The only people left at this point are the “committed parties” with a strong incentive to allow the change so the project can proceed. These people often do not fully understand the history of the negotiations or the changes the Chinese side is now demanding. The foreign side then presents the change to busy upper-level management as a minor technical revision, and the revised agreement gets signed. Everyone remembers how the initial negotiation was so troublesome and nobody wants to bring in “legal” to start the process again.
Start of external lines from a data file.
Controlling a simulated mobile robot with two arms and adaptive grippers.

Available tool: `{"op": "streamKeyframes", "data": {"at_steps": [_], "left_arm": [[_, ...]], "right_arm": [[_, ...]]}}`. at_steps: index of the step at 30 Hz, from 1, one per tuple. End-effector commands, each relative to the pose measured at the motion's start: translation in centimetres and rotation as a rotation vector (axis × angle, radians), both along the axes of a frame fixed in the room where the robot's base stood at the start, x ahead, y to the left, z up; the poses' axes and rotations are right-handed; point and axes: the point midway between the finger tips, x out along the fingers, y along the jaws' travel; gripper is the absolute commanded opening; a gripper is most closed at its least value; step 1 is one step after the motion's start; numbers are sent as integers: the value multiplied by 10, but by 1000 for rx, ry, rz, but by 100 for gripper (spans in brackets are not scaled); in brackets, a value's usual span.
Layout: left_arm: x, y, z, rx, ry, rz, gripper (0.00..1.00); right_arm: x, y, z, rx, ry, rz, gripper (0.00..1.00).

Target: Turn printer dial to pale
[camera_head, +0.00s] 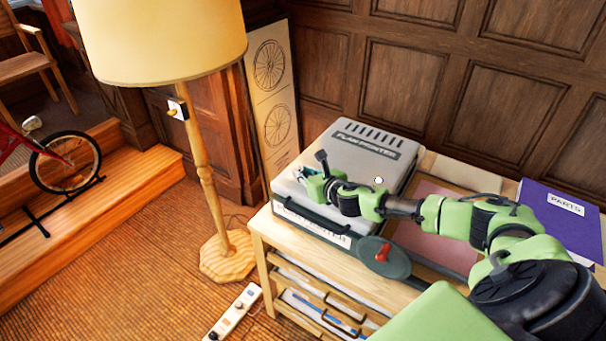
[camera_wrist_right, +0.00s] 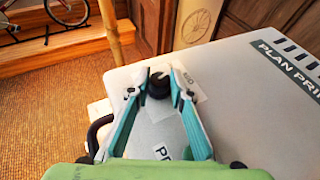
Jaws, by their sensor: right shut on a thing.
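The grey plan printer (camera_head: 340,150) sits on a wooden stand, its name label facing up; it also shows in the right wrist view (camera_wrist_right: 235,90). My right gripper (camera_head: 305,176) is over the printer's left front corner. In the right wrist view its fingers (camera_wrist_right: 158,78) are shut on the black dial (camera_wrist_right: 158,87), one on each side. A pale label with small lettering (camera_wrist_right: 189,79) lies beside the dial, partly hidden by a finger. I cannot tell which mark the dial points to. In the head view the gripper hides the dial. My left gripper is not in view.
A floor lamp (camera_head: 205,195) stands left of the wooden stand (camera_head: 265,228). A purple folder (camera_head: 560,215) lies at right. A power strip (camera_head: 233,312) is on the floor.

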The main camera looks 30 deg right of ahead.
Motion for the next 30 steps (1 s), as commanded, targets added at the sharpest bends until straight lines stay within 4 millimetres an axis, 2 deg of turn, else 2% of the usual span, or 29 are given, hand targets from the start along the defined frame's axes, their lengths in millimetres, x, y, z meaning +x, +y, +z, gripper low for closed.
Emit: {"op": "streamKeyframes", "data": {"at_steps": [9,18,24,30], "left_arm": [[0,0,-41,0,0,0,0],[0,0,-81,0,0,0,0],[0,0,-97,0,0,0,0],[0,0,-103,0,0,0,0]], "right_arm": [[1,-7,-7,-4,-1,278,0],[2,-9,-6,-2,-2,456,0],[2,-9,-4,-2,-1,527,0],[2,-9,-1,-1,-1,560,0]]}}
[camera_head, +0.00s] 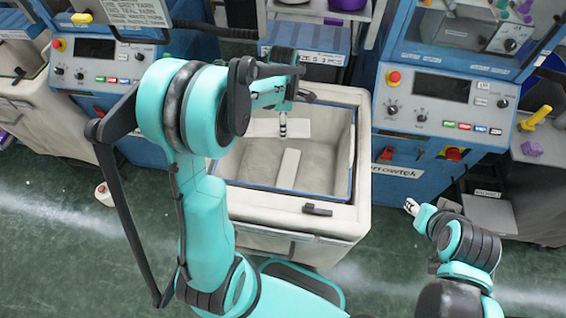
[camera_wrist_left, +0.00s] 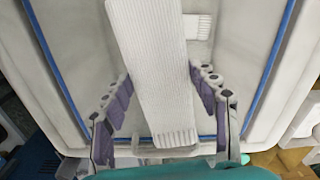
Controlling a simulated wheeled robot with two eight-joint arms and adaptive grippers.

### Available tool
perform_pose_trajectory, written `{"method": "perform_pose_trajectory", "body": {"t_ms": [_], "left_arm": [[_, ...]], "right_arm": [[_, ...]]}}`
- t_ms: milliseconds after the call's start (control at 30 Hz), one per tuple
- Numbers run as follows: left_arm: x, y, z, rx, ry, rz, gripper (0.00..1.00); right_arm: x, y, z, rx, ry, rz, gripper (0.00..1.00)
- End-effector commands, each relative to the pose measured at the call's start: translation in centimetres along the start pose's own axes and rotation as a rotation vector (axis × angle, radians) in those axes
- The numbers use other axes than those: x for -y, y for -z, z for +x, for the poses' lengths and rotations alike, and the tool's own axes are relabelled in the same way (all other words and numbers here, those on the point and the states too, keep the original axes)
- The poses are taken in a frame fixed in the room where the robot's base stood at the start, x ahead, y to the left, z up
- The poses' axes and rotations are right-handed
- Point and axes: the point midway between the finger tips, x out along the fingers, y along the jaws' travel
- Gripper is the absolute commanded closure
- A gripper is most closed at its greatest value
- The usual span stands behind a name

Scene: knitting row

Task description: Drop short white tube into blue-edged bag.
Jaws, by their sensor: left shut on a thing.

The Revisit the Deal Without the Lawyers Counterstrategy: Make clear there will be no changes to the contract after signing, and any attempt by the Chinese side to change the contract will be treated as a material breach, leading to termination and a lawsuit for damages. Chinese companies are well known for using the signing of a contract as the start of a new negotiating process, not the termination. If you accept this approach, you should at least be sure to get your China legal team involved in this new round of negotiations.

Conclusion: Mastering China Licensing Contract Negotiations

Entering China’s market with your brand, concepts, or technology means stepping into a distinct negotiation arena. The tactics deployed by Chinese companies—from relentless issue-raising to imposing artificial deadlines and renegotiating post-signing—present a formidable challenge.

Yet, the countermeasures I’ve detailed can provide you a robust defense. Firmly resist the “endless issues” trap, reject artificial timelines, and lock in contract terms before signing.

By understanding and adeptly countering these strategies, you can protect your interests and convert Chinese negotiation tactics into opportunities for your China business.